AIM:
Could you repeat, exactly as they stand, the lines between the one with "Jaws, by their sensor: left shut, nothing" and the one with "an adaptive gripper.", inclusive, minus the pictures?

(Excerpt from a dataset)
--- START ---
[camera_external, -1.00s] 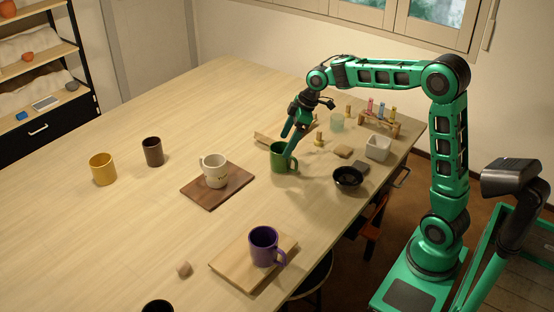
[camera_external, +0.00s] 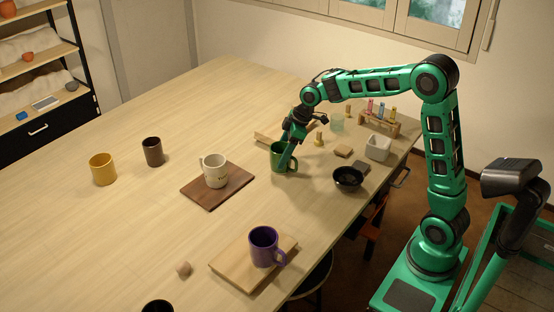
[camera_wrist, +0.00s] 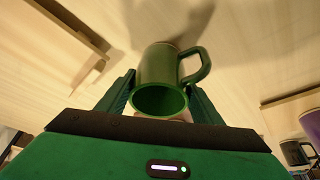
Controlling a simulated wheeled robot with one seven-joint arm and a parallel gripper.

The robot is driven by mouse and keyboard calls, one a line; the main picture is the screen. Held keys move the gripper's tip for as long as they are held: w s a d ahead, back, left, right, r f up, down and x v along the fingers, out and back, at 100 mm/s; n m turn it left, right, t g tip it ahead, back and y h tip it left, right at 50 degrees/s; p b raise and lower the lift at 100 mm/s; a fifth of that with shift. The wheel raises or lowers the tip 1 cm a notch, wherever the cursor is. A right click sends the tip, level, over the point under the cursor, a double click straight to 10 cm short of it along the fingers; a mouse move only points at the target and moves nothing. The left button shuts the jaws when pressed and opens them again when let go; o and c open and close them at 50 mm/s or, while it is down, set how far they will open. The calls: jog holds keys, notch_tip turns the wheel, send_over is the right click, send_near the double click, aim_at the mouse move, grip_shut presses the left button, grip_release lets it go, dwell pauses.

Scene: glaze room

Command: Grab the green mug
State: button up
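The green mug (camera_external: 275,155) stands on the table near its right side in the external view, partly hidden by my gripper (camera_external: 285,158). In the wrist view the green mug (camera_wrist: 160,68) lies between the two fingers of my gripper (camera_wrist: 160,84), with its open rim toward the camera and its handle to the upper right. One finger is on each side of the mug body. The fingers are spread and close to its walls; no firm contact is visible.
A black bowl (camera_external: 348,179) is just right of the mug. A white mug (camera_external: 214,171) stands on a dark board (camera_external: 205,198) to the left. A purple mug (camera_external: 263,246) is on a light board (camera_external: 226,264) in front. A wooden strip (camera_external: 268,138) lies behind.

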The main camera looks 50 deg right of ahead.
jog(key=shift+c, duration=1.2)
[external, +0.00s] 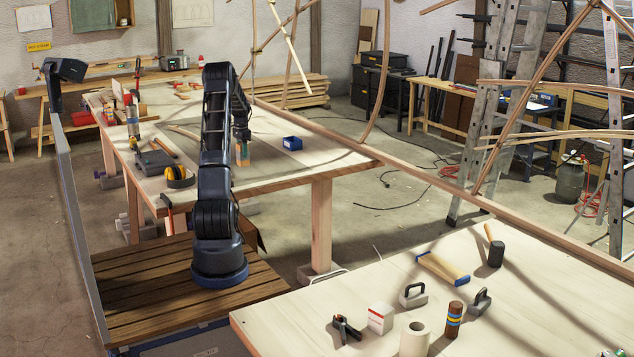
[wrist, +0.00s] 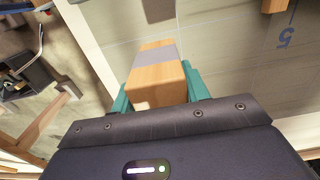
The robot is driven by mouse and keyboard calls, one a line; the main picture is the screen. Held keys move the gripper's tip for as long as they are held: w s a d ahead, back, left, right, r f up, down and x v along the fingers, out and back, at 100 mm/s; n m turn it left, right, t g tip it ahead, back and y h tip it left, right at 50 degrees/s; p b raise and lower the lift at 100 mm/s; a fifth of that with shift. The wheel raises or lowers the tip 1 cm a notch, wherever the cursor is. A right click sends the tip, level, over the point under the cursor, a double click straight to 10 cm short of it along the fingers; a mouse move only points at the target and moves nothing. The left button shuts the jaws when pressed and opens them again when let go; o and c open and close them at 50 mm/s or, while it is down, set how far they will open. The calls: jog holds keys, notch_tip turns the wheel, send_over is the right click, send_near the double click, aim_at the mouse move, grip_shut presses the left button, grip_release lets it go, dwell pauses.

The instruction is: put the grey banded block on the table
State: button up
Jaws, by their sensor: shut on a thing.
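The grey banded block is a light wooden block with a grey band around it. It sits between the teal fingers of my gripper (wrist: 158,90) in the wrist view, its wooden face (wrist: 158,88) toward the camera. My gripper is shut on it. In the external view my gripper (external: 243,149) hangs over the far work table (external: 330,158), with the block small and partly hidden between the fingers. The pale table top also shows in the wrist view (wrist: 240,65). I cannot tell whether the block touches the table.
A wooden piece (wrist: 273,5) and a blue mark (wrist: 287,37) show in the wrist view. Bent laths arch behind the table.

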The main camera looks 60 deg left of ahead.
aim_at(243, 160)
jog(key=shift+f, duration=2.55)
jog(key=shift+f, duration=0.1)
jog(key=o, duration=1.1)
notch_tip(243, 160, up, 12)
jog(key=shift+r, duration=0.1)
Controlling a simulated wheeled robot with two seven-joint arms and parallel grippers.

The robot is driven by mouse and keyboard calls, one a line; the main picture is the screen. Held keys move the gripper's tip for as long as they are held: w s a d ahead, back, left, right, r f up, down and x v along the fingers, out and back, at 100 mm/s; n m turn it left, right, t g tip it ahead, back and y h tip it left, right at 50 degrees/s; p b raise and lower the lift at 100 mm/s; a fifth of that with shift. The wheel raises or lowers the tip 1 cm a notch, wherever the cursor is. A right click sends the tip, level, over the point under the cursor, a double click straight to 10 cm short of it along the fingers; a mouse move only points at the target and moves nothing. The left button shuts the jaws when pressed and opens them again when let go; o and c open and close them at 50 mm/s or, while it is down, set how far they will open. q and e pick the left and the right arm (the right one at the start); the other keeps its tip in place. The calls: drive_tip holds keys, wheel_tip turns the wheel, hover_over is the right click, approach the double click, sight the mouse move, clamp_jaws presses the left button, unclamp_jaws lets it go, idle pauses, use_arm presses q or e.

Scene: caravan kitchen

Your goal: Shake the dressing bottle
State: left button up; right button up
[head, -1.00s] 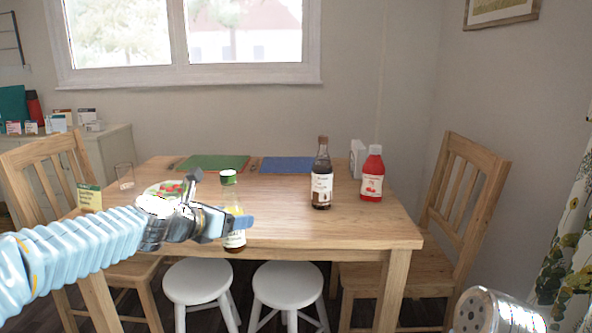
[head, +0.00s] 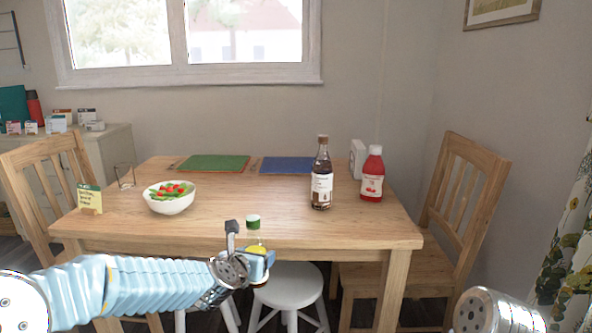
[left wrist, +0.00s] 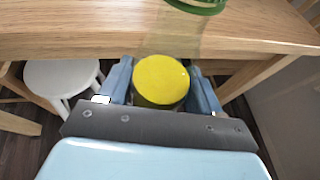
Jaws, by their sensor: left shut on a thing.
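The dressing bottle has a green cap (head: 253,221), a clear upper part and a yellow layer of dressing (head: 257,250). My left gripper (head: 252,262) is shut on it and holds it in front of the table's front edge, roughly upright. In the left wrist view the yellow layer (left wrist: 161,80) shows between the two fingers, with the green cap (left wrist: 198,4) cut by the top edge. My right gripper is not in view.
White stools (head: 289,287) stand below.

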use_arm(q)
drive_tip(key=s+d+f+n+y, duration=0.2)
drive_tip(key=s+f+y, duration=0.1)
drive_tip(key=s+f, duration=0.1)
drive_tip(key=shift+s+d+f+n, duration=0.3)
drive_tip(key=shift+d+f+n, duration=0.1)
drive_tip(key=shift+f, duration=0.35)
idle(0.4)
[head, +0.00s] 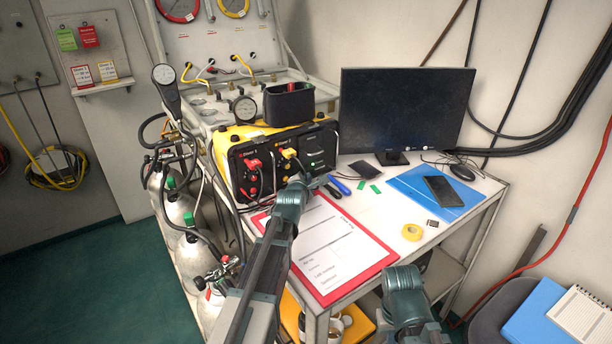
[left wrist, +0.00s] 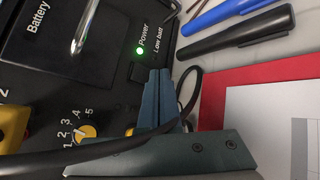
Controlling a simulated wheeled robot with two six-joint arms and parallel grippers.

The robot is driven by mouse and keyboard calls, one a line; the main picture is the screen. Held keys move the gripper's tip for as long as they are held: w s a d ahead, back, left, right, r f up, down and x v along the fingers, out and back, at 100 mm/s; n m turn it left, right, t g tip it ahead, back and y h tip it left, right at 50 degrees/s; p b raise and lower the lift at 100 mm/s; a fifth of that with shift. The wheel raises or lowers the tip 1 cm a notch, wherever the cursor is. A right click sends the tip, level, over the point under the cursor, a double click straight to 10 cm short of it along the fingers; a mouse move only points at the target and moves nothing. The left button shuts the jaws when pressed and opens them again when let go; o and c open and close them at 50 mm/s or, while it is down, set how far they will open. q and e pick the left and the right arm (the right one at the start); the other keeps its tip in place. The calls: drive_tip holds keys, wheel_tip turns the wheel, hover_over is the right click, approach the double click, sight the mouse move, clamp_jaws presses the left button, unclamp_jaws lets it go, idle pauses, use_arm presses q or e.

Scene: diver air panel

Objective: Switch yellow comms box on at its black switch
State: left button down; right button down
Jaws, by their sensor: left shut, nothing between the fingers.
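The yellow comms box (head: 228,135) stands on the left part of the bench, its black front panel facing me. A green light by the word Power (left wrist: 140,50) is lit on that panel; it also glows in the head view (head: 318,163). My left gripper (head: 303,180) is at the panel's lower right. In the left wrist view its fingertips (left wrist: 159,72) are together and empty, beside the Low batt label.
A red clipboard (head: 377,262) with paper lies in front of the box. A blue pen (head: 340,185) and a black marker (left wrist: 235,32) lie close by. A monitor (head: 405,110), a blue folder (head: 410,183) and yellow tape (head: 412,232) are to the right. Gas cylinders (head: 180,212) stand left.

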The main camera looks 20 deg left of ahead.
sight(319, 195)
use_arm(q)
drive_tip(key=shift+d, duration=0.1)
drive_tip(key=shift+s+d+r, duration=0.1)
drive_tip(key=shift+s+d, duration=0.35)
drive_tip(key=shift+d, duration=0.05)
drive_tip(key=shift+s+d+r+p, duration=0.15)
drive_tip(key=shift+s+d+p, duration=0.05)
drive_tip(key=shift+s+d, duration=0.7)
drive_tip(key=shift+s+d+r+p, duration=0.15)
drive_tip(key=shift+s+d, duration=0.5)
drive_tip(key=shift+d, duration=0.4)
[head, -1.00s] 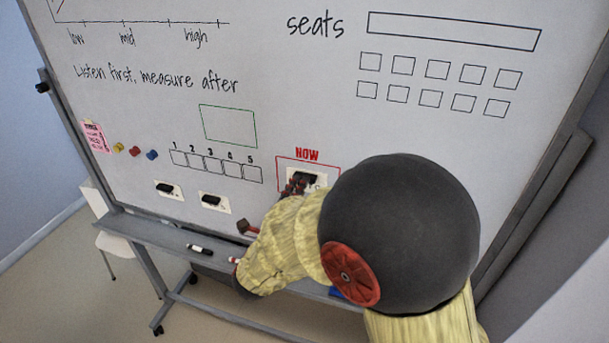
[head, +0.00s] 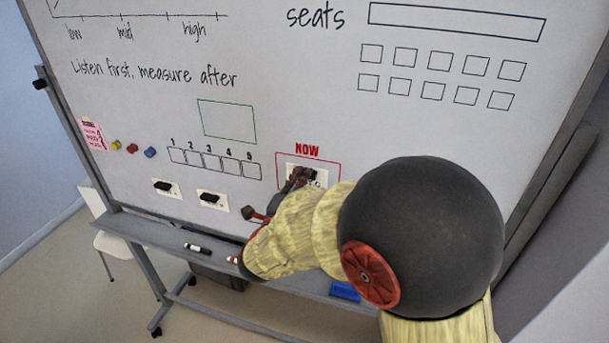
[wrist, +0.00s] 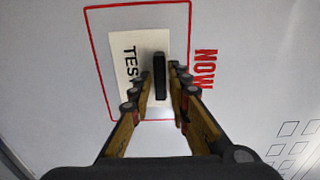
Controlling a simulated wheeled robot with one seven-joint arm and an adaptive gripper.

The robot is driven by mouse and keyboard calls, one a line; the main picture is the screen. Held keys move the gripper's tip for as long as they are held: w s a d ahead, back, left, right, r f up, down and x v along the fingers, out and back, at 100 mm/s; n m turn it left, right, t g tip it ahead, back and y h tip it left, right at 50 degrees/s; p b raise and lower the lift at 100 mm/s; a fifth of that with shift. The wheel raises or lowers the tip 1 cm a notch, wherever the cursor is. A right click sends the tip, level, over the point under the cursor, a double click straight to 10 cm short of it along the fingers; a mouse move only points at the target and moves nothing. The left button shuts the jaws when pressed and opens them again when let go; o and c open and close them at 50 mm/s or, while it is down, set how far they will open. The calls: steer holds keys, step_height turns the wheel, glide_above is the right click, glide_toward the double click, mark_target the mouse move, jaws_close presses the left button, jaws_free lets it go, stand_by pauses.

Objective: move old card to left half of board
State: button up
--- END ---
COMPLETE OUTPUT:
Jaws, by their sensor: left shut, nothing between the fingers.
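The yellow comms box (head: 228,135) stands on the left part of the bench, its black front panel facing me. A green light by the word Power (left wrist: 140,50) is lit on that panel; it also glows in the head view (head: 318,163). My left gripper (head: 303,180) is at the panel's lower right. In the left wrist view its fingertips (left wrist: 159,72) are together and empty, beside the Low batt label.
A red clipboard (head: 377,262) with paper lies in front of the box. A blue pen (head: 340,185) and a black marker (left wrist: 235,32) lie close by. A monitor (head: 405,110), a blue folder (head: 410,183) and yellow tape (head: 412,232) are to the right. Gas cylinders (head: 180,212) stand left.

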The main camera looks 20 deg left of ahead.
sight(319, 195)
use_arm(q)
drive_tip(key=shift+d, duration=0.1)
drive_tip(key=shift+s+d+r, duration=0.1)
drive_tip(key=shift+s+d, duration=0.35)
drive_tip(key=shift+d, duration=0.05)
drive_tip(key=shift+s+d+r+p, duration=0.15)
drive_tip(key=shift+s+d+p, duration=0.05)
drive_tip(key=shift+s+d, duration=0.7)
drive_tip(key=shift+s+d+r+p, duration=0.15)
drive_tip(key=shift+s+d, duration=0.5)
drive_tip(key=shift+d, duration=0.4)
[head, -1.00s] 
[head, +0.00s] 
[wrist, +0.00s] 
Controlling a simulated wheeled robot with one seven-joint arm and an adaptive gripper.

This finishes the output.